Tony Kushner mag’s gerne lang. Und auch THE VISIT ist mit dreieinhalb Stunden Laufzeit schon überdurchschnittlich lang. Es gibt zwar auch zwei Pausen, doch die hätte es meiner Meinung nach gar nicht gebraucht. Den zweiten und dritten Akt hätte man durchaus zusammenlegen können, denn so richtig kommt die Geschichte erst nach der ersten Pause in Gang. Das Bühnenbild von Vicki Mortimer (z.B. FOLLIES, OTHELLO) ist abermals großartig. Ich finde es ja immer wieder faszinierend wie viel Möbel, Requisiten und generell Kleinteiliges den Weg auf Londoner Bühnen findet, besonders, wenn man die zumeist spartanischen deutschen Bühnenbilder als Referenz kennt. Besonders gefiel mir neben dem Bahnsteig-Set auch der Wald, der in einer Drehbewegung aus dem Boden emporstieg. Wirklich begeistert hat mich auch die live eingespielte Jazzmusik. Sie passt perfekt zur Dramatik auf der Bühne. Ist mal relaxt und entspannt, mal treibend und wuchtig.
Korrupte Rechtssprechung
Dürrenmatts „tragische Komödie“ hat bekanntermaßen kein Happy End. Kushner gelingt es mit seinem Text gut herauszuarbeiten, wie sehr sich Menschen abhängig machen und bereit sind ihre Ideale wortwörtlich zu verkaufen, wenn der Preis nur hoch genug ist. Was kostet ein Menschenleben? Und was kostet Gerechtigkeit? Ich musste während dem Stück auch an reiche Mandanten denken, die durch teure Anwälte zu ihrem Recht kommen. Hier ist es sogar noch krasser, denn der Vorschlag von Zachanassian umgeht staatliche Institutionen wie Gerichte oder Polizei komplett. Auch die Frage, ob Rache wirklich glücklich macht, findet sich in der sehr dichten Vorlage, der Kushner ab und an etwas zu sehr den Wind aus den Segeln nimmt.
Schauspielerisch herausragend
Es gibt diese Liste in meinem Kopf, mit Schauspielern, die ich gerne mal live sehen möchte.
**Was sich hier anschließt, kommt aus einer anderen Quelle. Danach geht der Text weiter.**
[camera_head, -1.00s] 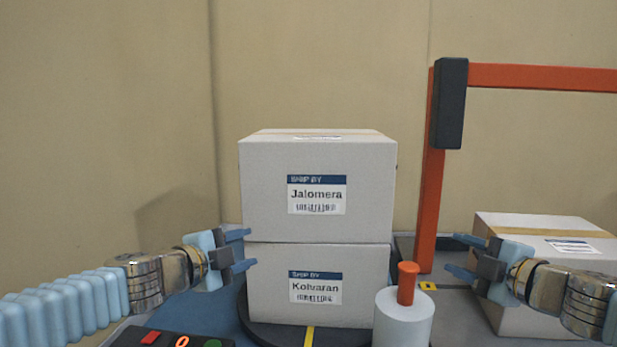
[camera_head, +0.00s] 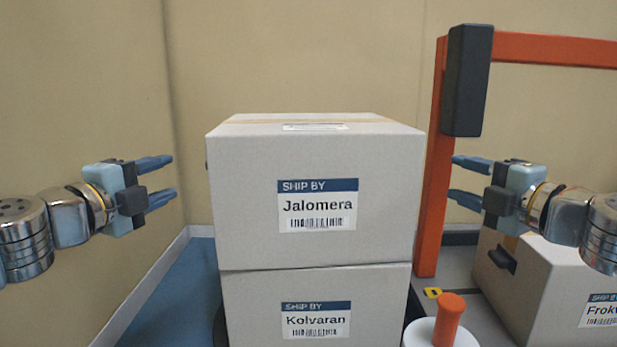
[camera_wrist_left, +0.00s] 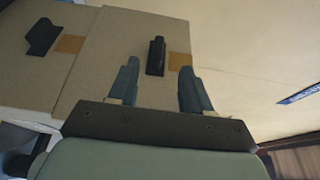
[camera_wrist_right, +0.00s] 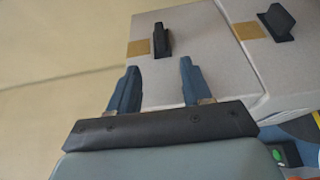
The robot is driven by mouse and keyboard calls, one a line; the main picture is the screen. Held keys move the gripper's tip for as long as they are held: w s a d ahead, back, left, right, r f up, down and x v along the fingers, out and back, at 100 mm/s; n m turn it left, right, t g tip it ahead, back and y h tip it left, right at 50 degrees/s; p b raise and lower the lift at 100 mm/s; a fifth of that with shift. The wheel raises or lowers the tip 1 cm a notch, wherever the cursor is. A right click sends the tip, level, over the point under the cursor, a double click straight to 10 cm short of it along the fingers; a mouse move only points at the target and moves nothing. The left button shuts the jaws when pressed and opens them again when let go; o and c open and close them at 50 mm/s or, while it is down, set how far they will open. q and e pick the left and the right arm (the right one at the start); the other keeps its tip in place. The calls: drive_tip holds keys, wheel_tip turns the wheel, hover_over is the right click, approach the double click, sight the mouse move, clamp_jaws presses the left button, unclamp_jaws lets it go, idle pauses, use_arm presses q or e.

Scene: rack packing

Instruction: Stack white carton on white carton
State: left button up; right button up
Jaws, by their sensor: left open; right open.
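Two white cartons are stacked in the middle of the head view. The upper carton (camera_head: 250,190), labelled Jalomera, rests on the lower carton (camera_head: 250,300), labelled Kolvaran. My left gripper (camera_head: 174,177) is open and empty, apart from the upper carton's left side. My right gripper (camera_head: 453,177) is open and empty, apart from its right side. In the left wrist view the upper carton (camera_wrist_left: 125,50) shows a dark side handle beyond the open fingers. The right wrist view also shows the upper carton (camera_wrist_right: 190,55) and its handle beyond the fingers. The lower carton's base is out of frame.
Another carton (camera_head: 545,280) stands at the right under an orange frame (camera_head: 432,200) with a dark box (camera_head: 467,80). A pale cylinder with an orange knob (camera_head: 450,315) stands in front of the stack on the right. Blue floor (camera_head: 185,290) is clear at left.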

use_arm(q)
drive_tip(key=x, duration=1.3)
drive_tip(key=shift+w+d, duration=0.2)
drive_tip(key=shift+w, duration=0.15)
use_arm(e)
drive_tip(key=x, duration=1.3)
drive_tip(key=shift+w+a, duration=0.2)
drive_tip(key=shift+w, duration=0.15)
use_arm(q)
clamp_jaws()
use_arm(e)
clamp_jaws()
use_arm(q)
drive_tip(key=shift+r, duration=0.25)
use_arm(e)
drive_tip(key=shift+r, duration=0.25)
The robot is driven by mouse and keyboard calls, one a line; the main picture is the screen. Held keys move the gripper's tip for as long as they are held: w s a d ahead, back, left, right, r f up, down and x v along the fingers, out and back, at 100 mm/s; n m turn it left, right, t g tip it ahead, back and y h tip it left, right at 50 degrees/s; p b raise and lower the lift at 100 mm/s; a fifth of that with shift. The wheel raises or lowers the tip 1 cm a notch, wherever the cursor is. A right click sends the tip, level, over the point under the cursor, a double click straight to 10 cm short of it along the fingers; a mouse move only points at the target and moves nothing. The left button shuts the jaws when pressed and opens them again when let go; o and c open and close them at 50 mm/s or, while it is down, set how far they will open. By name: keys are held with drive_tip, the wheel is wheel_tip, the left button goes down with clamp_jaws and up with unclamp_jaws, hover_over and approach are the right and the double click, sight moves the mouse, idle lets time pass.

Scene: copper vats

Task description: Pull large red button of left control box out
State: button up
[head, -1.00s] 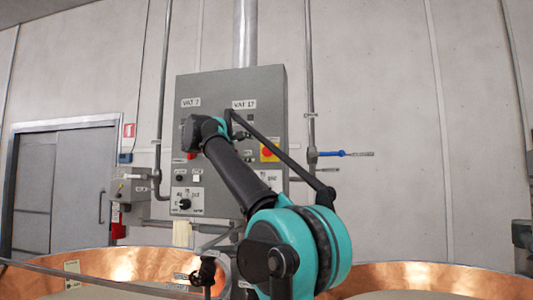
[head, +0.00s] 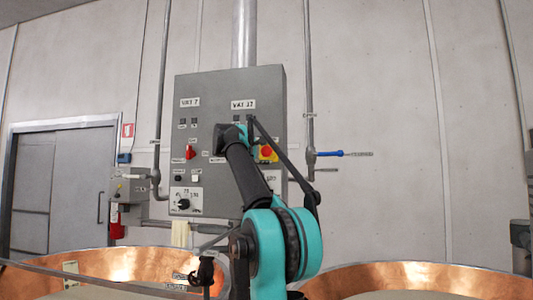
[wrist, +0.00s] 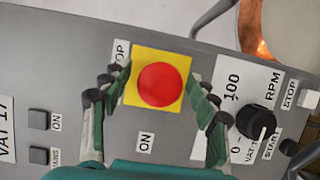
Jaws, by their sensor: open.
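The large red button (wrist: 165,84) is round and sits on a square yellow plate. In the head view it shows on the right half (head: 266,152) of the grey control box (head: 218,88), partly covered by my arm. In the wrist view my gripper (wrist: 156,79) is open, with one finger on each side of the yellow plate. The button lies between the fingertips, with nothing gripped. I cannot tell how far the fingertips are from the panel. In the head view my gripper is hidden behind my arm.
A black RPM knob (wrist: 255,122) is right of the button in the wrist view. A red switch (head: 190,152) is on the box's left half. A blue-handled valve (head: 330,153) is on a pipe to the right. Copper vats (head: 420,277) stand in front.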

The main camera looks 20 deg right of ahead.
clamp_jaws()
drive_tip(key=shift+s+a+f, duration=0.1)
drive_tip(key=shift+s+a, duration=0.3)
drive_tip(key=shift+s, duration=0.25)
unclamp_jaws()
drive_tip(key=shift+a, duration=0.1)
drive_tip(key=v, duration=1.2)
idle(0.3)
Lesley Manville steht seit ihrer grandiosen Leistung in PHANTOM THREADdarauf. Auch aus diesem Grund war THE VISIT für mich ein Pflichttermin. Enttäuscht wurde ich nicht; ganz im Gegenteil. Das Charisma von Manville ist unbestritten. Sie schafft es die Widersprüchlichkeiten aus der Figur gut herauszukitzeln. Diese Mischung aus liebevoller Ex-Geliebten und verbittertem Racheengel macht sie und damit auch ihre Rolle wahnsinnig interessant. Vor Hugo Weaving habe ich eigentlich meistens Angst. Das liegt natürlich an den Rollen (zuletzt wieder bösartig in PATRICK MELROSE). Umso erstaunter war ich, dass ich in THE VISIT wirklich großes Mitleid mit seiner Rolle hatte. Als Weaving dann am Ende in einen Sarg gelegt und von Claires Entourage ins Scheinwerferlicht getragen wurde, war ich seltsam berührt.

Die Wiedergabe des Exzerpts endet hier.